:: Exercise goal ::
Pick out the lines below with "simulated" and list them.

Extracted records:
-.-.-

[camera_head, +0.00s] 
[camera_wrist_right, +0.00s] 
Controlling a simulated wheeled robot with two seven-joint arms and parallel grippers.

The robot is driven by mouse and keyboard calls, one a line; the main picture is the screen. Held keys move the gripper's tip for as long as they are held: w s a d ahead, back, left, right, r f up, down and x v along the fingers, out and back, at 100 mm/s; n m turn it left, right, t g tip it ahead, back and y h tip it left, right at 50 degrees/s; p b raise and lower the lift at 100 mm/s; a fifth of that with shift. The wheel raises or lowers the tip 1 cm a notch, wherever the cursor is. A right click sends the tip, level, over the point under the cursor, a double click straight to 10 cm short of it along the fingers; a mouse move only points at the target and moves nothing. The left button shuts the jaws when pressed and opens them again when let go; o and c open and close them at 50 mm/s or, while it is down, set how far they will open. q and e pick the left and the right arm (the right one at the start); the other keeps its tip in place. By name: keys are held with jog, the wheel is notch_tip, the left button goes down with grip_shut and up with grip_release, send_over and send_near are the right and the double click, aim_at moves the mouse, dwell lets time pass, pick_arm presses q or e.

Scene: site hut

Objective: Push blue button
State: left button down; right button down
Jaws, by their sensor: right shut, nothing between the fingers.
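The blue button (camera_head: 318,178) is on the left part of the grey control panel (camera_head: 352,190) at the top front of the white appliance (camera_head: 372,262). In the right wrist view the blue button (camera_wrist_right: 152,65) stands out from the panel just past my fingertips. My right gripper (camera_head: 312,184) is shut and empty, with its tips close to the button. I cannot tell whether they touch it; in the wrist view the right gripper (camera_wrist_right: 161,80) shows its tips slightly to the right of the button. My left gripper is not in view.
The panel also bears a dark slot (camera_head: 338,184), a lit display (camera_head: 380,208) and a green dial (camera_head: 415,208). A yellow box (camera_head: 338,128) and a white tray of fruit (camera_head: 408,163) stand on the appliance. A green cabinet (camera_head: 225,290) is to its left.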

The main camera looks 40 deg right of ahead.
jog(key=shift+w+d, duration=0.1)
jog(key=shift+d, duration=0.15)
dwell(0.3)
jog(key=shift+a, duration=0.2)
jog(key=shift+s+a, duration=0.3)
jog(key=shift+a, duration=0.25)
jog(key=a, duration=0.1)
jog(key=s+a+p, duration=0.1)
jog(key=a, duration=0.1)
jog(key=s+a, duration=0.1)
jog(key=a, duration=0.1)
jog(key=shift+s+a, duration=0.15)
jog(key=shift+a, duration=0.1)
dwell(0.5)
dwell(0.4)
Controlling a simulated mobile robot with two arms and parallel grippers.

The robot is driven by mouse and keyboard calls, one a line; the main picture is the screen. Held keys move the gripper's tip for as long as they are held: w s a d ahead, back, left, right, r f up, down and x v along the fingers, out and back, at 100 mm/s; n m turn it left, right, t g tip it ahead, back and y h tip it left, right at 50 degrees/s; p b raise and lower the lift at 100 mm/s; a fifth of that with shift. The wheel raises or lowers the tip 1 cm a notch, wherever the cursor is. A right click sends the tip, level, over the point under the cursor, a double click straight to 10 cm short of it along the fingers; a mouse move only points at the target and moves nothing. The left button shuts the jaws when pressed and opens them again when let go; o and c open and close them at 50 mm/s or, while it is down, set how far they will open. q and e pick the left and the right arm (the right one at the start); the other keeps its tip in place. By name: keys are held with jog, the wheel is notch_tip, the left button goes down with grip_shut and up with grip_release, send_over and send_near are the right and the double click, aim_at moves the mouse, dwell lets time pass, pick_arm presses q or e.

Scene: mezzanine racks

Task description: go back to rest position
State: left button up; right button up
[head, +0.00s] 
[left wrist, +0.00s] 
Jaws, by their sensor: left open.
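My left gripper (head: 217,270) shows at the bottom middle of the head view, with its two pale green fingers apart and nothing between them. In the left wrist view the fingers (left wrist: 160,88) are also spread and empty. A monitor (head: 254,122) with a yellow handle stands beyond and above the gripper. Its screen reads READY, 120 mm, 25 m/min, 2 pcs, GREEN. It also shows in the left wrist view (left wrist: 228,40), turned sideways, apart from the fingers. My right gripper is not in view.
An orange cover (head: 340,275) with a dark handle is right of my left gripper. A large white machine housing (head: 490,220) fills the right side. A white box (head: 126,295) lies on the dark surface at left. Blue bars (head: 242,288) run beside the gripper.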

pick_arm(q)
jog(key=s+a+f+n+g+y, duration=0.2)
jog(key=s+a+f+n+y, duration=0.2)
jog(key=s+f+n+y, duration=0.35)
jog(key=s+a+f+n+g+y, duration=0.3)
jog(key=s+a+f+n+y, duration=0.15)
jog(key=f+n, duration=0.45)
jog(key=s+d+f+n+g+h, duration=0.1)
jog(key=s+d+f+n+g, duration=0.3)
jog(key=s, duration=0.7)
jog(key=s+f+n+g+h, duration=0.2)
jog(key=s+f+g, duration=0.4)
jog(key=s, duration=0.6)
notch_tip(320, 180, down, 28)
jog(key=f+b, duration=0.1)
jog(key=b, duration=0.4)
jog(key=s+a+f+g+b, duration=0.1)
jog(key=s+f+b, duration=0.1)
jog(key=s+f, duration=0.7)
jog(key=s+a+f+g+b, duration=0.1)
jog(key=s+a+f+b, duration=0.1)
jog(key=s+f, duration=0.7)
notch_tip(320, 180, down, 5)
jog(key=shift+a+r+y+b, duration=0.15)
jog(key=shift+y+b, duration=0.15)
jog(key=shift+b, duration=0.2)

-.-.-

:: Reply ::
Controlling a simulated wheeled robot with two seven-joint arms and parallel grippers.
Controlling a simulated mobile robot with two arms and parallel grippers.

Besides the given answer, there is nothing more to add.